ENTRIES PROVIDED

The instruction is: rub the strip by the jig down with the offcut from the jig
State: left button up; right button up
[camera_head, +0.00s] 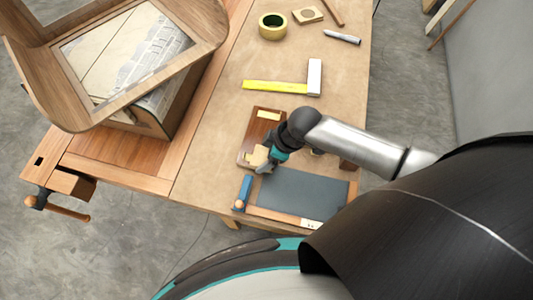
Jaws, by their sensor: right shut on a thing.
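My right gripper (266,157) reaches in from the right, above the near end of a dark brown wooden board (260,133). It is shut on a small pale wooden block (257,158), which looks like the offcut. Whether the block touches the board below cannot be told. A short pale piece (268,115) lies at the board's far end. I cannot tell for sure which piece is the jig and which is the strip. The gripper hides part of the board's right side. My left gripper is not in view.
A grey panel (305,188) with wooden edging lies nearer me, with a blue piece (244,190) at its left. A yellow and white square (285,86), tape roll (272,26) and holed block (307,15) lie farther off. A curved wooden frame (205,45) stands left.

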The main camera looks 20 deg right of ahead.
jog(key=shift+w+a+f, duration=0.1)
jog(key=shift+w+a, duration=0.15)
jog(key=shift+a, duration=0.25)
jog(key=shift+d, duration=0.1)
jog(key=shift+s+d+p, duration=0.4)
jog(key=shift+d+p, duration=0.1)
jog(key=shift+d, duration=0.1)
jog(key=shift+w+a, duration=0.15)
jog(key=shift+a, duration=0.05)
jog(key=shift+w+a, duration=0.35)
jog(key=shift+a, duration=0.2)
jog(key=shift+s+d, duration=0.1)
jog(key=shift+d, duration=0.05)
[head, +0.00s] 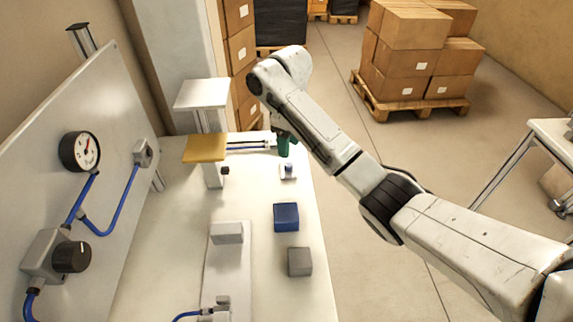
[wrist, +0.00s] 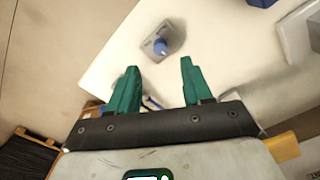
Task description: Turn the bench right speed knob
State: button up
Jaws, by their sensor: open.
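A small grey fitting with a blue knob (head: 288,170) sits near the right edge of the white bench (head: 160,225). The blue knob (wrist: 161,46) also shows in the wrist view, on its grey base, just beyond the fingertips. My gripper (head: 284,147) has green fingers and is over the far right part of the bench, beyond the knob in the head view. In the wrist view my gripper (wrist: 160,72) is open, with nothing between its fingers. The fingers do not appear to touch the knob.
A post with a yellow plate (head: 205,148) stands left of my gripper. A blue block (head: 286,217) and a grey block (head: 300,262) lie nearer on the bench. The left panel carries a gauge (head: 80,151) and a black knob (head: 72,257). Boxes (head: 410,60) stand beyond open floor.

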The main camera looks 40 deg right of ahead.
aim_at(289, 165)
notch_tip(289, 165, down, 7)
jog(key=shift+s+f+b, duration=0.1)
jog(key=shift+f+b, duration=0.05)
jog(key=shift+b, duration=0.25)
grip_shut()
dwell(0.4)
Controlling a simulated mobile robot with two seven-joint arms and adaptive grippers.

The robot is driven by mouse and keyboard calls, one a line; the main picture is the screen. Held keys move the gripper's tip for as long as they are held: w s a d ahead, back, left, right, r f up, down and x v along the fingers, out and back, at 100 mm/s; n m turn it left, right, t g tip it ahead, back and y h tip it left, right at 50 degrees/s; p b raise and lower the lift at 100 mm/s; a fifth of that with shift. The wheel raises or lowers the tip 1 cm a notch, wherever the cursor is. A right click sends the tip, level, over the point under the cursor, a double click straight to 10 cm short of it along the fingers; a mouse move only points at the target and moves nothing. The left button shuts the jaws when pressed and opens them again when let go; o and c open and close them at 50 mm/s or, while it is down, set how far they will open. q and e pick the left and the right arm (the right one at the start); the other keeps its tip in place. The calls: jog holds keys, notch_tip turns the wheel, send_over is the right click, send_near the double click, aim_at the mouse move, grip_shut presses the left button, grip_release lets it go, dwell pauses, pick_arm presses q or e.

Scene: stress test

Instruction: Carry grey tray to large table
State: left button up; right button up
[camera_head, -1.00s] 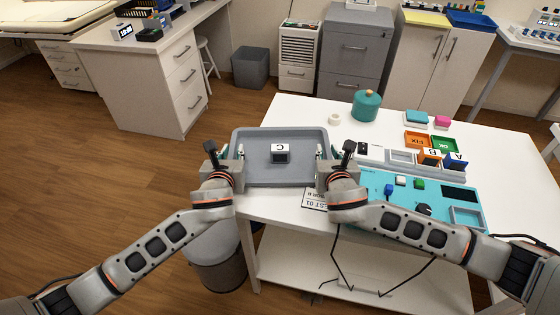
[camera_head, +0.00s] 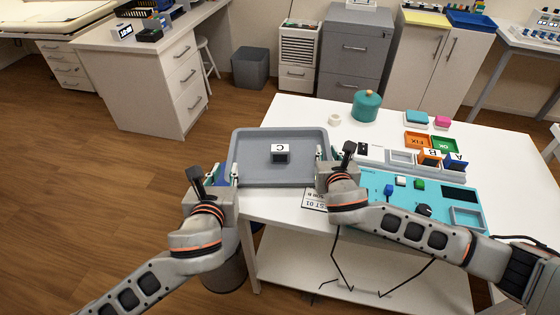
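The grey tray (camera_head: 300,178) lies flat on the left end of the large white table (camera_head: 300,110). It holds a small dark block with a white "C" label (camera_head: 281,154). My left gripper (camera_head: 227,173) is at the tray's front left corner, fingers apart, with nothing visible held between them. My right gripper (camera_head: 323,153) is at the tray's right rim. Its fingertips are small and partly hidden by its body, so I cannot tell whether they grip the rim.
A turquoise panel (camera_head: 375,183) and a grey holder with lettered blocks stand right of the tray. A teal lidded pot (camera_head: 365,106) and a white roll (camera_head: 334,119) are behind it. A bin (camera_head: 225,274) stands below the table's left edge. Floor to the left is clear.

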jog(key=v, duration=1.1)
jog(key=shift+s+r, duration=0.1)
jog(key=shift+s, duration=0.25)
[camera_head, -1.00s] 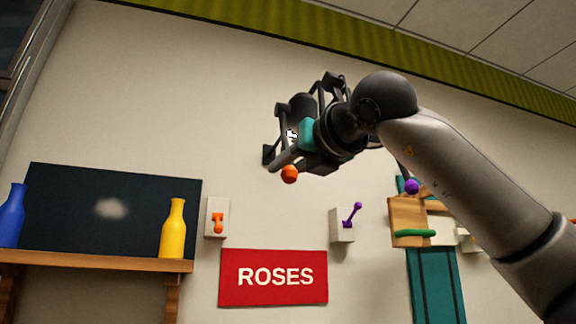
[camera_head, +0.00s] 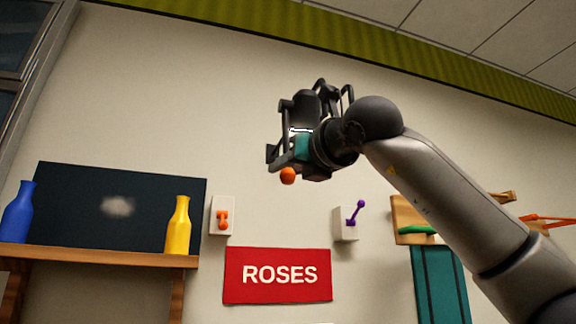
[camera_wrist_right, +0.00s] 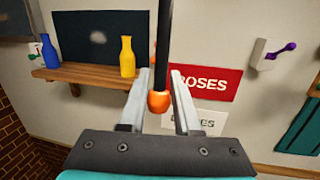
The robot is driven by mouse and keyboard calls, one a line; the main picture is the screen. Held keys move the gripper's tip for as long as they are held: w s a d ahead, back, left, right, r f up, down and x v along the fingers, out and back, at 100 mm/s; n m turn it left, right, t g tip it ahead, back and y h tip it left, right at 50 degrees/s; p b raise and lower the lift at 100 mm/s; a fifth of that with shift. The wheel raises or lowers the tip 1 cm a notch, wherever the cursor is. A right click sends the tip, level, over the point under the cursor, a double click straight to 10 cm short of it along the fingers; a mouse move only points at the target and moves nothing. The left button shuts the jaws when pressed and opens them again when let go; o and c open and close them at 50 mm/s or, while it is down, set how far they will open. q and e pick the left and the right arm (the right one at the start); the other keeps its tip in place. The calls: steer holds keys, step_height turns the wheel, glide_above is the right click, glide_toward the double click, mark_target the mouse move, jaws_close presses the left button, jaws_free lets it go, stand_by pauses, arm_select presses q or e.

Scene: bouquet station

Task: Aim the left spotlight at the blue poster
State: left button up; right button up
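My right gripper (camera_head: 290,148) is up against the wall beside a dark fixture (camera_head: 304,103), which looks like the left spotlight. Gripper and fixture overlap, so their edges are hard to separate. An orange knob (camera_head: 288,176) hangs below. In the right wrist view the orange knob (camera_wrist_right: 158,102) ends a black rod (camera_wrist_right: 163,45), which lies between my two grey fingers (camera_wrist_right: 160,105). The fingers are close to the knob, but I cannot tell whether they grip it. No blue poster shows in these views. My left gripper is out of view.
A red ROSES poster (camera_head: 277,275) hangs below. A wooden shelf (camera_head: 100,257) carries a blue bottle (camera_head: 18,212) and a yellow bottle (camera_head: 177,225) before a dark board (camera_head: 105,190). Wall boxes have an orange lever (camera_head: 222,220) and a purple lever (camera_head: 356,213).

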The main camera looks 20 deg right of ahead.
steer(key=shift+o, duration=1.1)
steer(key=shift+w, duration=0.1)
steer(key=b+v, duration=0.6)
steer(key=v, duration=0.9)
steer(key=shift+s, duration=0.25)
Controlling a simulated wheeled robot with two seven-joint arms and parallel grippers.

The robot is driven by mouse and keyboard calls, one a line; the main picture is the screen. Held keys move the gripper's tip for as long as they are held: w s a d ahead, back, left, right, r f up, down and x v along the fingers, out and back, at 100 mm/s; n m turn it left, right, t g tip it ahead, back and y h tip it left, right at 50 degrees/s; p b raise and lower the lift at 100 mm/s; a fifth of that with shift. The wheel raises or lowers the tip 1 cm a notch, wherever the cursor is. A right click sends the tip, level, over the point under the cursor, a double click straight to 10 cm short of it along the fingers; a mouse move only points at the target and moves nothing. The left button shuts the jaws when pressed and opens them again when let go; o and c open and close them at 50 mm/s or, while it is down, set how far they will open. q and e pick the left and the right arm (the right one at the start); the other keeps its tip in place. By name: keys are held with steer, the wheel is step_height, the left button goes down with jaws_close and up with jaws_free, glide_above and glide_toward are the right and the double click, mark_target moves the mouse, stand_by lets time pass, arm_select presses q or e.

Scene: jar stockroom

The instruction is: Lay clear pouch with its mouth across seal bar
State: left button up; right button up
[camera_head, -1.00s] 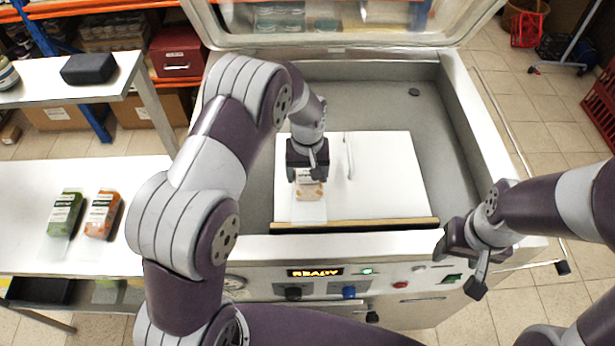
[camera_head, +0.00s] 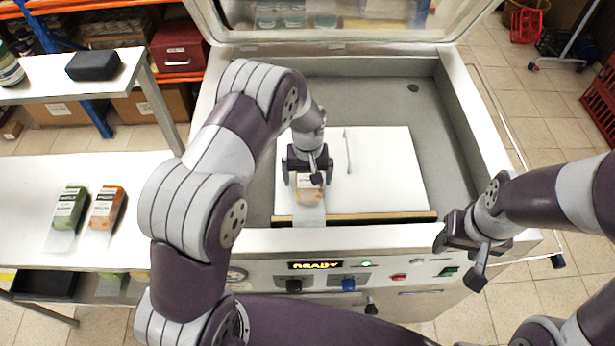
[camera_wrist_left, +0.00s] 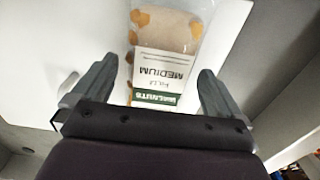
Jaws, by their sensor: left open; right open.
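The clear pouch (camera_head: 309,196), with tan contents and a label, lies on the white plate (camera_head: 385,185) inside the open chamber. Its clear mouth end points toward me and reaches onto the tan and black seal bar (camera_head: 385,217) at the chamber's front. In the left wrist view the pouch (camera_wrist_left: 165,75) shows a white and green label reading "walnuts" and "medium". My left gripper (camera_head: 307,178) is open just above the pouch, one finger on each side and apart from it. My right gripper (camera_head: 466,258) is open and empty, beside the machine's front right corner.
The machine's clear lid (camera_head: 340,18) is raised. Its front panel display (camera_head: 315,265) reads "READY". A green-labelled pouch (camera_head: 68,208) and an orange-labelled pouch (camera_head: 105,208) lie on the white table at left. A black box (camera_head: 93,65) sits on the shelf above.

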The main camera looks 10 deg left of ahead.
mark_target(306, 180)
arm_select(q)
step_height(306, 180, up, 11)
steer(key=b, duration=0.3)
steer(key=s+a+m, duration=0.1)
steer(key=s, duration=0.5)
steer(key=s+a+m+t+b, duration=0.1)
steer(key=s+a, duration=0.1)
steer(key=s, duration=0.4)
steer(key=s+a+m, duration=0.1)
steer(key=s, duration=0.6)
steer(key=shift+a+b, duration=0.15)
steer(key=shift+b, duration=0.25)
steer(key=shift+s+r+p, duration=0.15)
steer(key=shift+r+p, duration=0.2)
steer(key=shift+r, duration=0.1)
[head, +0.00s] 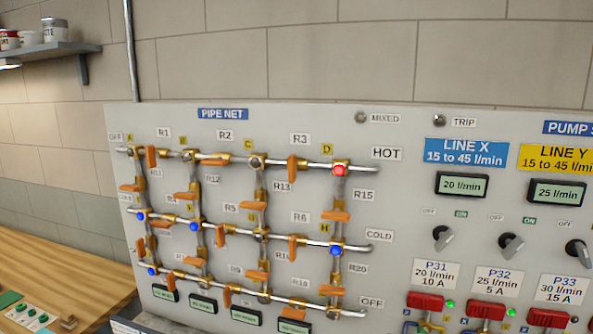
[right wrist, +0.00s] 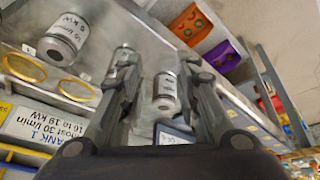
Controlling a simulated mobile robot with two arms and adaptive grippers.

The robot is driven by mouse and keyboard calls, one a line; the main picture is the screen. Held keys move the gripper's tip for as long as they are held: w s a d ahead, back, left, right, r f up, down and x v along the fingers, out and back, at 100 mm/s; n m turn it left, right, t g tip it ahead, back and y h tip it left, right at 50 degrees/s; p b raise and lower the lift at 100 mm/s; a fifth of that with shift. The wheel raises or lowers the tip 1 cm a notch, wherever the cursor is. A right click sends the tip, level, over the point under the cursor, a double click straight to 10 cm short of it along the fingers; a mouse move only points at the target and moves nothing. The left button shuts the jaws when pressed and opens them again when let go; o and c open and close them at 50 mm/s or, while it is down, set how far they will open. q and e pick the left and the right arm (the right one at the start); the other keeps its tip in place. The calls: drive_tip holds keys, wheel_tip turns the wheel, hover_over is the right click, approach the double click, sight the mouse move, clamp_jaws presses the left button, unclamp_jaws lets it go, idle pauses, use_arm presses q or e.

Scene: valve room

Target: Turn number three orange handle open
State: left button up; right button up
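The orange handle under label R3 (head: 292,167) sits on the top pipe, left of a red cap (head: 339,170). It stands upright, across the horizontal pipe. The R1 handle (head: 151,157) is also upright, while the R2 handle (head: 213,162) lies along the pipe. My right gripper (right wrist: 157,68) shows in the right wrist view, fingers apart, with no pipe net handle visible there. Neither gripper shows in the head view.
Right of the pipe net are displays, dark knobs and red switches (head: 428,301). A wooden bench (head: 60,265) is at left, below a shelf (head: 50,53). The right wrist view shows silver cylinders (right wrist: 64,38), yellow rings (right wrist: 24,67) and a purple bin (right wrist: 221,55).

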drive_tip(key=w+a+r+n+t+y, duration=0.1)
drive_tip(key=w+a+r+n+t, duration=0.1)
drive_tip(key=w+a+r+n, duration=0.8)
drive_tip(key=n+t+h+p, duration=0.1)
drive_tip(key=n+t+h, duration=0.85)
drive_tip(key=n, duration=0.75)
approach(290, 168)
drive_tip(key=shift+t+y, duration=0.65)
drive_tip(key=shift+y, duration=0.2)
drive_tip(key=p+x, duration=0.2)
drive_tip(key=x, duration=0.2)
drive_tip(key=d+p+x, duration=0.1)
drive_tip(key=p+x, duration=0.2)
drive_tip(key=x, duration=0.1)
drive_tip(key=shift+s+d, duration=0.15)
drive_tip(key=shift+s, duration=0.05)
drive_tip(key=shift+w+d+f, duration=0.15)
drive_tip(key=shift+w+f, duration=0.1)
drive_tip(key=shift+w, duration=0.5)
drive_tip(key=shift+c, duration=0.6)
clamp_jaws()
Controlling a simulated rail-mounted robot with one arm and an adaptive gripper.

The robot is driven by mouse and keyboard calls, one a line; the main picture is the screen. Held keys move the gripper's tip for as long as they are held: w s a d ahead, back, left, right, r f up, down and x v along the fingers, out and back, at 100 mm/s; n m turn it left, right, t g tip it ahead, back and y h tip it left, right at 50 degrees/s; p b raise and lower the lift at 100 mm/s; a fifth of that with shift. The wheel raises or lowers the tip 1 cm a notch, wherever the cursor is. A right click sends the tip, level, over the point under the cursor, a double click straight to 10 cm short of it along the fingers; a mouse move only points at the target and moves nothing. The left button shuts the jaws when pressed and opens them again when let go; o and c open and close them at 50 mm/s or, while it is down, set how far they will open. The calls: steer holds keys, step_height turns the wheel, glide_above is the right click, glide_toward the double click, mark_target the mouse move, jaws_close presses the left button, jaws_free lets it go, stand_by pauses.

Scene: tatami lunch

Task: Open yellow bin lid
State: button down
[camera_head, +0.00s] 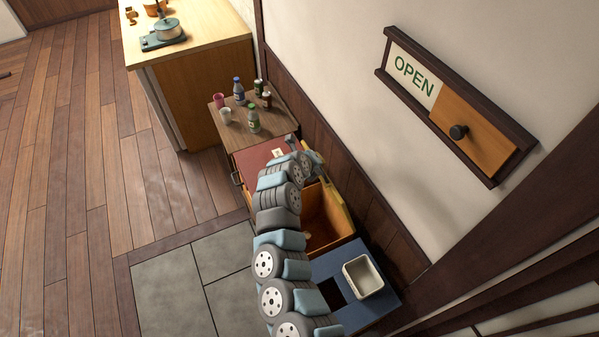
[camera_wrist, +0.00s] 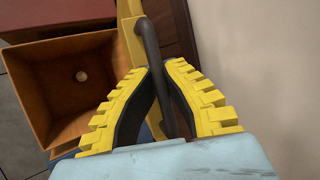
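The yellow bin (camera_head: 325,218) stands against the wall with its top open. The wrist view shows its brown-orange inside (camera_wrist: 60,100), with a small pale round spot on the floor. Its yellow lid (camera_head: 337,187) is raised and stands nearly upright on the wall side. The lid shows edge-on in the wrist view (camera_wrist: 128,30), with a dark bar handle (camera_wrist: 150,48). My gripper (camera_wrist: 160,72) has its two yellow fingers closed in on both sides of this handle. In the head view my gripper (camera_head: 314,158) is at the lid's far end, partly hidden by my arm.
A red-topped bin (camera_head: 258,157) stands beyond the yellow one. A blue-topped bin (camera_head: 340,268) with a white tray (camera_head: 362,277) stands on the near side. Bottles and cups are on a wooden top (camera_head: 240,135) behind. The wall (camera_head: 340,90) is close on the right.

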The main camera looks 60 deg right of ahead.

EXERCISE TASK
Write out the lines from the start of the material to the line with "State: button up", inclusive and exactly. Skip the pictures.

IN RESPONSE
The instruction is: rub the strip by the jig down with the offcut from the jig
State: left button up; right button up
[camera_head, +0.00s] 
Jaws, by their sensor: right shut on a thing.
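My right gripper (266,157) reaches in from the right, above the near end of a dark brown wooden board (260,133). It is shut on a small pale wooden block (257,158), which looks like the offcut. Whether the block touches the board below cannot be told. A short pale piece (268,115) lies at the board's far end. I cannot tell for sure which piece is the jig and which is the strip. The gripper hides part of the board's right side. My left gripper is not in view.
A grey panel (305,188) with wooden edging lies nearer me, with a blue piece (244,190) at its left. A yellow and white square (285,86), tape roll (272,26) and holed block (307,15) lie farther off. A curved wooden frame (205,45) stands left.

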The main camera looks 20 deg right of ahead.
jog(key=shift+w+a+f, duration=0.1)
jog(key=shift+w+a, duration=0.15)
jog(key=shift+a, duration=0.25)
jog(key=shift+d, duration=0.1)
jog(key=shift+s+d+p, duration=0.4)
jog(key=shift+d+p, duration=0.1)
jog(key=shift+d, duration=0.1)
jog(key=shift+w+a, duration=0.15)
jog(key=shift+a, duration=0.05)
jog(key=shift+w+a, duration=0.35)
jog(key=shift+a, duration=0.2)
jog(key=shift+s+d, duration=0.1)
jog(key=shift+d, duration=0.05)
[head, +0.00s] 
[wrist, +0.00s] 
Task description: Turn the bench right speed knob
State: button up

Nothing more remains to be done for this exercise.